Wieczorem planujemy jeszcze niespieszny spacer wałami wiślanymi, niestety plany krzyżuje nam deszcz – na wały dajemy radę tylko zajrzeć.

Rano zabijamy w sobie śpiocha i już o 7:30 stawiamy się na śniadaniu. Chwilę gawędzimy miło z panią gospodynią, ale zaraz potem zwijamy bagaże do samochodu i już o 8:30 stajemy zwarci i gotowi na punkcie wyjścia szlaku. Spieszymy się, bo trasa przed nami konkretna – 22-kilometrowe kółko, a musimy na 15:00 wrócić do Warszawy.

Startujemy z okolicy Piasków Królewskich, po czym odbijamy na zachód zielonym szlakiem przez Kurlancką Górę. Najpierw idziemy drogą wzdłuż zarastających torów kolejki wąskotorowej, potem szlak odbija w lewo i droga zmienia się w niezwykle malowniczą leśną ścieżkę wijącą się przez wydmowy krajobraz Puszczy Kampinoskiej. Po jakimś czasie docieramy do czerwonego szlaku i pod ostrym kątem skręcamy nim na wschód. Przecinamy teren rezerwatów „Czapliniec” i „Czerwińskie Góry”. Na Krzywej Górze skręcamy w lewo, na północ, żółtym szlakiem i po kolejnych 3 km zamykamy pełną pętelkę – dochodzimy do Piasków Królewskich.

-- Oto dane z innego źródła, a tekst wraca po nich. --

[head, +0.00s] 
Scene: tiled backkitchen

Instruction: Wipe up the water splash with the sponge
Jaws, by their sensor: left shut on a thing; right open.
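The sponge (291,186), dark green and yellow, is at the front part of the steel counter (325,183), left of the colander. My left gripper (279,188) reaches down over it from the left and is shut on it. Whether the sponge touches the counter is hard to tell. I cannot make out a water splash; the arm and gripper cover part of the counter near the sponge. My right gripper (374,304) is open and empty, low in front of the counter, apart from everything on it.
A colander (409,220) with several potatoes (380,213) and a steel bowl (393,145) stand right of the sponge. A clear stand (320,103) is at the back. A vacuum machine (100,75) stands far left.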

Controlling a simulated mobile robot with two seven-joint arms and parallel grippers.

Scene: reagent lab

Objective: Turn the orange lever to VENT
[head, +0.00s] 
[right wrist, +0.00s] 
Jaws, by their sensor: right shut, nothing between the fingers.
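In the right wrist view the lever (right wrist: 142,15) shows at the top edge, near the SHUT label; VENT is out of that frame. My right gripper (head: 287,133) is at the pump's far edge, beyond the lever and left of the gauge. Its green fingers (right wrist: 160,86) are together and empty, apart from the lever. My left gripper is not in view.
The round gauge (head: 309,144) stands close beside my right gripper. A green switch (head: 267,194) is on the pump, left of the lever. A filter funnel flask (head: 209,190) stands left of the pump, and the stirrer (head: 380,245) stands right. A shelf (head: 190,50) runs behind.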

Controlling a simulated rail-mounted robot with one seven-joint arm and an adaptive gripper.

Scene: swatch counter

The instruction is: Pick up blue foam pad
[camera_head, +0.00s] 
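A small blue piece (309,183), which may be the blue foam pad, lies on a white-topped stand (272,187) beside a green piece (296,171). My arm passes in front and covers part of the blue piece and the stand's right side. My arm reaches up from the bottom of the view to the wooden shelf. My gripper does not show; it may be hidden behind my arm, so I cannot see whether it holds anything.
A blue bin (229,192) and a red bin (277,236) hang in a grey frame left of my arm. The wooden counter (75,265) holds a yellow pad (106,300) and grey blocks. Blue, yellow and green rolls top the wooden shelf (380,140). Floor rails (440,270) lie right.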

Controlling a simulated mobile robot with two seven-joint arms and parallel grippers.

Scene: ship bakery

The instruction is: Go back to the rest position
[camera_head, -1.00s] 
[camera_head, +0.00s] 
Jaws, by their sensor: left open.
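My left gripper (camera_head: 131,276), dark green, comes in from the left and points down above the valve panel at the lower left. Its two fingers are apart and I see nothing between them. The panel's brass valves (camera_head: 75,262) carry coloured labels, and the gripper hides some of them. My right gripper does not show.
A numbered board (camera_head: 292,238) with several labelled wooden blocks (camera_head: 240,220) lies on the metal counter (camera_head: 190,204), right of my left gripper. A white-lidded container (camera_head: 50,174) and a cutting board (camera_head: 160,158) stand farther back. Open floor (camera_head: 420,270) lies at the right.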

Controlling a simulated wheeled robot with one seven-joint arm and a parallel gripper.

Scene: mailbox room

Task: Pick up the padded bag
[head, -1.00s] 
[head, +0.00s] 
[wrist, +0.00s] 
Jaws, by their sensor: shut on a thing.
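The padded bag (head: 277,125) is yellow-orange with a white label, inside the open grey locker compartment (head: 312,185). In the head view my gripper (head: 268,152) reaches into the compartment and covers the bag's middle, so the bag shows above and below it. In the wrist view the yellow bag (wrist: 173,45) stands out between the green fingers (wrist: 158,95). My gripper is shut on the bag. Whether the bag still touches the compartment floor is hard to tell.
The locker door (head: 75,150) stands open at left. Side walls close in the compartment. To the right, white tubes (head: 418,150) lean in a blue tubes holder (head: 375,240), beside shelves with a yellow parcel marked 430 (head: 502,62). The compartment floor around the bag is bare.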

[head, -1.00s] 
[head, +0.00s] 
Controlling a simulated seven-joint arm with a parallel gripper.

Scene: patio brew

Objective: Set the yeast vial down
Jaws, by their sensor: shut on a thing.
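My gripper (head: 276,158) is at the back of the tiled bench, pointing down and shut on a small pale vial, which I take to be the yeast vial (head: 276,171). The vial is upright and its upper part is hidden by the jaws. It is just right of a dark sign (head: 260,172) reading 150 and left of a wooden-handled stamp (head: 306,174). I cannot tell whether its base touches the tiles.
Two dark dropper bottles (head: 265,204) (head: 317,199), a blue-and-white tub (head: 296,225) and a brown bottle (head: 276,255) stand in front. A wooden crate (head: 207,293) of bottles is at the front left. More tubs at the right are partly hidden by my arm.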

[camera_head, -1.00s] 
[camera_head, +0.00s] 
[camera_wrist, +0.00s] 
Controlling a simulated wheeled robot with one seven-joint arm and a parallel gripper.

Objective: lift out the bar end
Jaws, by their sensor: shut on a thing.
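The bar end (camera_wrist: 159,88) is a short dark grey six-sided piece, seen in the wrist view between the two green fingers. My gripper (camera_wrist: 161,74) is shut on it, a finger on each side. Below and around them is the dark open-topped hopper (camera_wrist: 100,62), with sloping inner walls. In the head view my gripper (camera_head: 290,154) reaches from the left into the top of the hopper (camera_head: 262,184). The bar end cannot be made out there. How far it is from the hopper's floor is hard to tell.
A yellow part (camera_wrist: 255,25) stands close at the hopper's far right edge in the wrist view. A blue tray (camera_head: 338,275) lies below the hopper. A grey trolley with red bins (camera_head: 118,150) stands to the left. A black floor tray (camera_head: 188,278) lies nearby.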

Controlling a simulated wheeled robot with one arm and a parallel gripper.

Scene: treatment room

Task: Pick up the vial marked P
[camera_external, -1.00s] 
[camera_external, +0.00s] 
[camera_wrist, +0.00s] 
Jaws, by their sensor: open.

Ruszamy z Piasków Królewskich. Rano towarzyszy nam przyjemny cień.
W stronę Kurlanckiej Góry.
Droga zamienia się w ścieżkę.
To chyba najbardziej dziki odcinek dzisiejszego szlaku.
Jak na pasie startowym.
Przechodzimy przez tereny rezerwatów.
Czerwonym szlakiem w kierunku Krzywej Góry.
Tu chyba zbierano żywicę.
Motylkowy postój.
Znów wchodzimy w obszar ochrony ścisłej.

Wycieczka jest przepiękna. Nasze dzisiejsze szlaki nie wiodły może tak cennymi przyrodniczo terenami jak podczas naszej poprzedniej eskapady do rezerwatu „Sieraków”, dużą część trasy idziemy młodszymi drzewostanami, ale las i tak jest piękny. Żywica pachnie w słońcu. Nie spotykamy żywego ducha (poza jednym „lokalasem” – zbieraczem jagód). I cały czas gadamy i gadamy. To najlepszy odpoczynek!